What’s in store for the future
Ola is developing rapidly to take these bold ideas closer to full release. At press time, the project has completed its proof-of-concept of the virtual machine and programmability. Additionally, the team is touching up the design of the privacy module internally.
In the near term, the development team is looking to release the programmable privacy public testnet in the fourth quarter of 2023. The team has its work cut out to ensure that it is ready to onboard developers by then, as their feedback will be crucial in confirming the project’s position and actualization of its vision.
Sin7y is a project incubator and research team behind the Ola ZKVM. The group came together in 2021 to channel the ideas of leading blockchain developers into scaling, privacy, and similar solutions. Ola ZKVM is a project that actualizes many of those research areas, and the team will continue working on these ideas.
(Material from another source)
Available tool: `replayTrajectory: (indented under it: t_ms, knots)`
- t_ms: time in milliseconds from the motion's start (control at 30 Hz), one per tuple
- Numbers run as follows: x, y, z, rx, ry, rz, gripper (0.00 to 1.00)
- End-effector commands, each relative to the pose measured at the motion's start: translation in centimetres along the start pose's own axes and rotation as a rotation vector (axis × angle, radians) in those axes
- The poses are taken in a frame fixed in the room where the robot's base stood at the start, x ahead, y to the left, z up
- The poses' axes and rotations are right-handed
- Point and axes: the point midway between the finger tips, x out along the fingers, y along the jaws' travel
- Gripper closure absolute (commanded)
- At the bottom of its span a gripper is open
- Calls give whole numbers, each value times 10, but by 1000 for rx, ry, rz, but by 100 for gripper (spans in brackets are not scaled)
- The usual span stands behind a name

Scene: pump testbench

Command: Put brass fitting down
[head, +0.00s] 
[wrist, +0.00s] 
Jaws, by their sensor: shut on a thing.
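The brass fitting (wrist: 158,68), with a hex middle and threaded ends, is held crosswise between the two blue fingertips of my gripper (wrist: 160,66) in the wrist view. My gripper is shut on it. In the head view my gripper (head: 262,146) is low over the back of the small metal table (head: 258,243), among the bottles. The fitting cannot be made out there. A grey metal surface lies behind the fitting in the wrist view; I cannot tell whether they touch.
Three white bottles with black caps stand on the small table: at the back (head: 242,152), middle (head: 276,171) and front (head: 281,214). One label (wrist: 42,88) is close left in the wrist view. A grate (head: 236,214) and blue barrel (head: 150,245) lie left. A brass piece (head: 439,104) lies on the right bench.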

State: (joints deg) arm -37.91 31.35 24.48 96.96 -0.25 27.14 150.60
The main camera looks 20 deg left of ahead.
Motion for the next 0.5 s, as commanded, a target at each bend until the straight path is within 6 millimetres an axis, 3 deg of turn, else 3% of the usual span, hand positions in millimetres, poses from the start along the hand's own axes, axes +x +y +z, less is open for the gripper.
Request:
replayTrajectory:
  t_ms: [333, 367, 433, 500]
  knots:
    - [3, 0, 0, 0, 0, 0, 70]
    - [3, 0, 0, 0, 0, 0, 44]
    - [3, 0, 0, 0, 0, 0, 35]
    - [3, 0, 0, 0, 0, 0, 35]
Ola is seeking to unite two seemingly competing ideas within the blockchain space. Privacy and decentralization maximalists often point to the security shortcomings of programmability-centric blockchain projects. Similarly, enterprise projects seek to bring more to this space than the rigid transactions ledger that Bitcoin and Zcash provide.
This goal is certainly lofty. Ola’s development team members have their work cut out in implementing these ideas. After the proof of concept, developers will keenly follow the project and explore the testnet once it is out.